In 2018, Erdogan received 64.8 percent of the votes from German-Turks. What about the approval rating in the runoff election?

As in the first ballot, a clear majority for Recep Tayyip Erdogan is emerging among eligible voters in Germany in the runoff election for the Turkish presidency.

With around 78.5 percent of the ballot boxes counted from Germany, the incumbent received 67.6 percent of the votes in this group, according to figures from the state news agency Anadolu on Sunday evening.

In the first ballot, he got 65.5 percent of the votes from the German-Turks. Official figures from the electoral authorities on the result of the runoff election in Germany are not yet available.

Erdogan gets a lot of votes from voters in Germany

Erdogan is probably doing significantly better with voters in Germany than overall. According to the state news agency, after counting almost 99 percent of the votes, the Turkish president came to 52 percent, his challenger Kemal Kilicdaroglu to 48 percent.
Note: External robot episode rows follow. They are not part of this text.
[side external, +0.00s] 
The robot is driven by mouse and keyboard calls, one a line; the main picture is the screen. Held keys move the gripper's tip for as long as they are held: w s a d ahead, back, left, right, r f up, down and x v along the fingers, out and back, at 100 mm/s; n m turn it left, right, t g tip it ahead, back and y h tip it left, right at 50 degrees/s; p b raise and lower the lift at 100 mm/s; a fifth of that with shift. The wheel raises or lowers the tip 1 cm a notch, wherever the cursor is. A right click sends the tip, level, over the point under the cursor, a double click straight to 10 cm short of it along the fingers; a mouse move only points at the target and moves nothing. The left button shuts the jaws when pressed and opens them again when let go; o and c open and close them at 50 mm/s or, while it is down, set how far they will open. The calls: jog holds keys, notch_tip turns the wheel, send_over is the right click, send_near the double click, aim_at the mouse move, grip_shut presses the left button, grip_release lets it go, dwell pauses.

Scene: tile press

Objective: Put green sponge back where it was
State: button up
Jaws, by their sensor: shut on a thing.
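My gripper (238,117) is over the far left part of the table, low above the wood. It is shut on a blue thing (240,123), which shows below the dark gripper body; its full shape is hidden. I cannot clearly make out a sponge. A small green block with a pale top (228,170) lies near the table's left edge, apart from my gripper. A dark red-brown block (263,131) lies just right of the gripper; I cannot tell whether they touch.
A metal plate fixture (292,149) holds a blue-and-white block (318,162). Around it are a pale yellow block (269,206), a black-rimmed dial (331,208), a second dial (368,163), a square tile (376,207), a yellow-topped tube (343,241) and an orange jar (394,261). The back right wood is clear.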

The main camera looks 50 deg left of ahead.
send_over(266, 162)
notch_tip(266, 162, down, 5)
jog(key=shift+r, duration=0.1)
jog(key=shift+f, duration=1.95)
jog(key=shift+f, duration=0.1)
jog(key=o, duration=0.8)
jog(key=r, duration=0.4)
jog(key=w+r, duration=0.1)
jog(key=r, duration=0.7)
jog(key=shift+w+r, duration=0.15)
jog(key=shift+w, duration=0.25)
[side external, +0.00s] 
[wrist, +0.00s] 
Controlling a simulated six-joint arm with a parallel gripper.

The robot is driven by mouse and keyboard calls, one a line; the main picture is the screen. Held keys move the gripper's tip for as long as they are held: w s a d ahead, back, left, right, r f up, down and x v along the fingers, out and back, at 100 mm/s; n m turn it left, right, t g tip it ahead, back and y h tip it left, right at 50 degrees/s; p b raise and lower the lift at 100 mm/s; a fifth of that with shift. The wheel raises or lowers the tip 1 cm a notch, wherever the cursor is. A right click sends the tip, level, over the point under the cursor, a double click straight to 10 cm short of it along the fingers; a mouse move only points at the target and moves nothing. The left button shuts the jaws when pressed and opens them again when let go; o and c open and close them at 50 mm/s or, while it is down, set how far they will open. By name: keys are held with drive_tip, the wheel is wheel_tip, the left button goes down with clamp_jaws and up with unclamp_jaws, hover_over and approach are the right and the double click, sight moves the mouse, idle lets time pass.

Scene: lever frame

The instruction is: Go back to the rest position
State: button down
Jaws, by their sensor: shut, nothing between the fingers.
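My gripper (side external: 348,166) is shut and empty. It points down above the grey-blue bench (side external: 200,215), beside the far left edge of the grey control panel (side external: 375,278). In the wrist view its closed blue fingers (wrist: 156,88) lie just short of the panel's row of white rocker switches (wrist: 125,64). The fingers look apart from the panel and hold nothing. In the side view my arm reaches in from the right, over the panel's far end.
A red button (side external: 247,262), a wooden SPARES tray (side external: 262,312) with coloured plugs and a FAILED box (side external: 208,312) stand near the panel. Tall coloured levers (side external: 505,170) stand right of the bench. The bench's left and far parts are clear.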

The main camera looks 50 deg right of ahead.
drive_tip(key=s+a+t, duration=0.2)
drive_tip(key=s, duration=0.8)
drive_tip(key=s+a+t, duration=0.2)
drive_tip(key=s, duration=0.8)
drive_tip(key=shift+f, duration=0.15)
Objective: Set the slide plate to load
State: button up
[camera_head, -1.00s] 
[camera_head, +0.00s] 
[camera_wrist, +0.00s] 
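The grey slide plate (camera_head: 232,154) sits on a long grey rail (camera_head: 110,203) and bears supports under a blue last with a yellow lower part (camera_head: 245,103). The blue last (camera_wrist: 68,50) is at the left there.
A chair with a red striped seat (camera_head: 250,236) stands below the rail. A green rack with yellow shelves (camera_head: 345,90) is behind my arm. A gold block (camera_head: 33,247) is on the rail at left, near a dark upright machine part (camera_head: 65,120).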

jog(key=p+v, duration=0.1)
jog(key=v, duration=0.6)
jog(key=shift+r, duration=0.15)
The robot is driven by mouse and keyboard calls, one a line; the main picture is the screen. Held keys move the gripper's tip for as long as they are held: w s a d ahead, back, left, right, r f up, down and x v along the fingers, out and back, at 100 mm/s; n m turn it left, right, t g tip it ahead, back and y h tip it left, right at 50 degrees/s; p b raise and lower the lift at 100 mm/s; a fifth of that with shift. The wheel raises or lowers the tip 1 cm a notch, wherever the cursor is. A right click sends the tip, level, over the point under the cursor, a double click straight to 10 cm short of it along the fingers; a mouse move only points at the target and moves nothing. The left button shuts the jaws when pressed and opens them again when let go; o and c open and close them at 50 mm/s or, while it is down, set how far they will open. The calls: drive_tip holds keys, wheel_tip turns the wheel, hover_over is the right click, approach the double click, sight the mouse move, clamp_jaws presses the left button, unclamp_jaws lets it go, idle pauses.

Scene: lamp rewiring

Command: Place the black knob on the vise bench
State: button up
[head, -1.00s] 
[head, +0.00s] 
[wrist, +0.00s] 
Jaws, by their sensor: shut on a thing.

In 2018, Erdogan had already received 64.8 percent of the votes from the German-Turks. According to observers, there are several reasons for Erdogan’s high popularity among this group: Many migrant workers with a religiously conservative attitude came to Germany from the Anatolian heartland of Turkey. Erdogan’s governing party, the AKP, also has good structures in Germany today. According to observers, many households are shaped by Turkish media, much of which is controlled by the government. According to Yunus Ulusoy from the Center for Turkish Studies, there is also a kind of protest attitude, especially among younger voters in Germany, due to experiences of discrimination.

Around 1.5 million German-Turks are entitled to vote in Germany. In the run-off election – as in the first ballot – they did not vote on election day on Sunday, but a few days beforehand. They had to cast their votes by last Wednesday.